Bediüzzaman bazen Urfalılardan ziyaretine gelenlere “Ahir ömrümde Urfa’ya gideceğim. Ben Urfa’ya dua ediyorum, Urfa’nın taşı da toprağı da mübarektir” derdi. Urfa’dan kendini davet edenlere de “geleceğim“ derdi.

Saat iki buçuk civarında sık sık tekrarlamaya başladı. Sabah olsun hemen Urfa’ya gideceğiz. Diyarbakır bir kere ağzından çıktı. Hep Urfa diyordu. Hüsnü Ağabey “lastikler arızalı” der. Üstad, “Urfa’ya gideceğiz başka araba da olabilir. İki yüz lirada olsa veririz. Hatta cübbemi de satabilirim” der. Araba hazırlanır ve Üstad da hazırlanır.

20 Mart 1960 saat dokuzdu. Üstadımızın evinin önündeki caddede iki polis bekliyordu. İnönü Menderes’e hücum etmişti. O zaman hükümet bildirisi olarak radyoda Said Nursi’nin Emirdağ ve Isparta’da oturması tavsiye edilir, diye okumuşlardı. Polisler ekseri Ankara ve İstanbul’a gider diye çok korkuyordu. Onun için bilhassa o günlerde çift polis bekliyordu. Araba hareket etmeden ev sahibi Fıtnat Hanım arabanın yanına geldi. Üstad, “Hemşirem Allah’a ısmarladık, bana dua edin, çok rahatsızım“ dedi.
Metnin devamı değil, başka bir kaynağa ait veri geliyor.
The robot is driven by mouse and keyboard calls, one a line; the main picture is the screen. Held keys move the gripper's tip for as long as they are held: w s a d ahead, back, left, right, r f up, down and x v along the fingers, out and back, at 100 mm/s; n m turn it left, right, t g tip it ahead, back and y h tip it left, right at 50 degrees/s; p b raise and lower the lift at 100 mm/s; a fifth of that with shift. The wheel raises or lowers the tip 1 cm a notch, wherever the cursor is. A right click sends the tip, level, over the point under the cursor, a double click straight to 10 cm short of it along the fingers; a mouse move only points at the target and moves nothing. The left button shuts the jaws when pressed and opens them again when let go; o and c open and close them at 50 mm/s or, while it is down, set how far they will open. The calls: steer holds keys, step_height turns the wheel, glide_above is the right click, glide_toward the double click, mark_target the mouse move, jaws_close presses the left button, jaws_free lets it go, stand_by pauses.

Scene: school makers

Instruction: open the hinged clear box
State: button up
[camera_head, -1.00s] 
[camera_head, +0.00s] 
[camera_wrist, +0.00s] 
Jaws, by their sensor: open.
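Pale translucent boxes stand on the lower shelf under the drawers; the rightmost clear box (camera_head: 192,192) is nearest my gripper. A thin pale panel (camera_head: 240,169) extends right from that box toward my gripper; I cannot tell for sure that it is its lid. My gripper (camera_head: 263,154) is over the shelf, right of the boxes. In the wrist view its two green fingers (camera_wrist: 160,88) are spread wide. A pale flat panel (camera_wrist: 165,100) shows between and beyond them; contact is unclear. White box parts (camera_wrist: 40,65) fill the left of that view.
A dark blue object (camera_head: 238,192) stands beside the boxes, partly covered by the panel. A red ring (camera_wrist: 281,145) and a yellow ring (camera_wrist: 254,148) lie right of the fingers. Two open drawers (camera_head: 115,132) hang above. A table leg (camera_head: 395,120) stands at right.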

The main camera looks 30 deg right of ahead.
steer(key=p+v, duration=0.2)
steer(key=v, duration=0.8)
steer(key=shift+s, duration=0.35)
Üstad çok hüzünlü ayrıldı, Fıtnat Hanım’ın da gözleri yaşarmıştı. “Biz ayrıldıktan sonra Fıtnat Hanım Tahir Ağabey’e “Bu sefer Üstad’dan şüphelendim, vallahi yerini aramaya gidiyor” demiş.

Biz garajdan çıktığımızda yağmur yağıyordu, en çok Konya valisinden korkuyorduk. Çünkü o zamanlar gazetelere verdiği beyanatlarda “Nurcuların kökünü kazıyacağım” diyordu. Eğirdir’de karakolun önünden geçerken yağmur şiddetlidir, polisler içeri girmişlerdir, kimseyi görmezler. Şarkikaraağaç’ta arabanın plakasına çamur atarlar, kimse tanımaz. Üstad bir süre sonra bir taşın üzerinde namaz kılar. Evradlarını bitirir biraz düzelir.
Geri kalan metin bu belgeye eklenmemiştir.